Je pourrais vous citer le cas d'une mère de famille qui a occupé une maison abandonnée depuis longtemps. Elle a été condamnée. Je ne justifie pas l'occupation, mais que faire à présent ? Sept enfants sont dans la rue, dont deux bébés de quelques mois ! Une contrainte judiciaire ayant été prononcée contre cette personne, elle n'aurait pas droit à une priorité, contrairement à quelqu'un d'autre qui serait seul et pourrait très bien s'arranger pour trouver un autre logement ?
Ne confondons pas les choses. C'est un problème de valeurs et de principes, liés à la loi DALO. Au-delà de la sémantique juridique, les lois ont un sens. Certaines lois sont des sanctuaires de morale, sur le plan social et humain, auxquels il ne faut pas s'attaquer même si, je suis d'accord, nous ne devons pas cautionner les occupations illicites.
Vous vous trompez de cible car la plupart des personnes qui occupent un logement sans droit ni titre, notamment dans le parc social, ont été victimes de réseaux. Elles ont payé en liquide un faux contrat de location, souvent de bonne foi, par méconnaissance de la langue ou pour une autre raison.

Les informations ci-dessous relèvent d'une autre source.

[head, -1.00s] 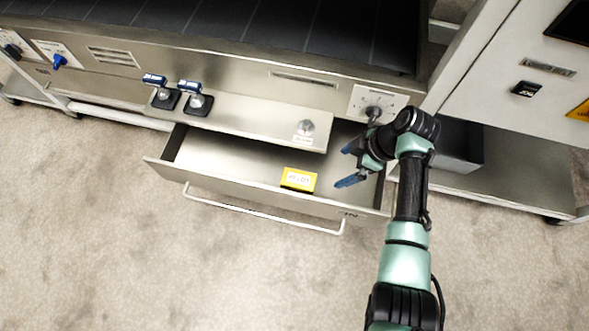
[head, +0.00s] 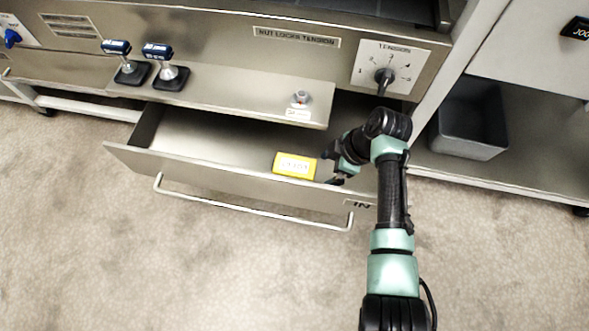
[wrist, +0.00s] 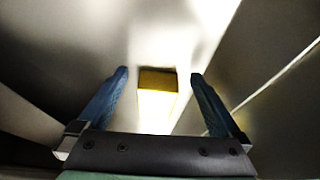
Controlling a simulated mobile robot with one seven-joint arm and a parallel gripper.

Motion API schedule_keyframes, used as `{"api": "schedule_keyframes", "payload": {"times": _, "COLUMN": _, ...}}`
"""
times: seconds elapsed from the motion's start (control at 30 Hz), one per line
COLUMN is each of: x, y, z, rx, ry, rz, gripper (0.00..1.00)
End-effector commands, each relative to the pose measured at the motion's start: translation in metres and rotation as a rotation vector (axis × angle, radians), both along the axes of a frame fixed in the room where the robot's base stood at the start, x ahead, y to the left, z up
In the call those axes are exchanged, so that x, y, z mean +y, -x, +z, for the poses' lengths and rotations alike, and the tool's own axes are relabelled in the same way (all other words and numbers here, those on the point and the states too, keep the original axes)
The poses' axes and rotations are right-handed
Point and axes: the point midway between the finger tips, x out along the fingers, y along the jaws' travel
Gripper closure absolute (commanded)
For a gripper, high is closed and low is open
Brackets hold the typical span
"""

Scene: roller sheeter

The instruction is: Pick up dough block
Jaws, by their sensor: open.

Ce n'est pas une bonne solution que de les condamner deux fois, une première fois en ce qu'elles ont été abusées par une mafia, une deuxième fois en ce qu'elles seraient privées de perspective de relogement.
M. Peu a raison. De plus en plus, des réseaux affectent les logements à la place de la puissance publique.
En revanche, je citerai à M. Letchimy l'exemple d'une famille, avec deux enfants, qui a engagé toutes les démarches pour obtenir un logement social. Elle est sur liste d'attente depuis deux ans, ce qui est la durée moyenne d'attente dans mon département, quand, enfin, un logement lui est accordé. Enthousiaste et heureuse, elle s'apprête à y emménager quand elle s'aperçoit que le logement a été occupé illégalement entre-temps. C'est cette injustice que je combats au travers de ces amendements.
Applaudissements sur les bancs du groupe LR.
Exemple pour exemple : si cet amendement est adopté, 20 % de la population de Fort-de-France ne pourraient pas bénéficier des dispositions de la loi DALO car les gens qui se sont installés sur les anciens cinquante pas du roi, à l'époque, l'ont fait sans droit ni titre. Ils ont, depuis, construit des maisons, eu des enfants et plusieurs générations se sont installées là.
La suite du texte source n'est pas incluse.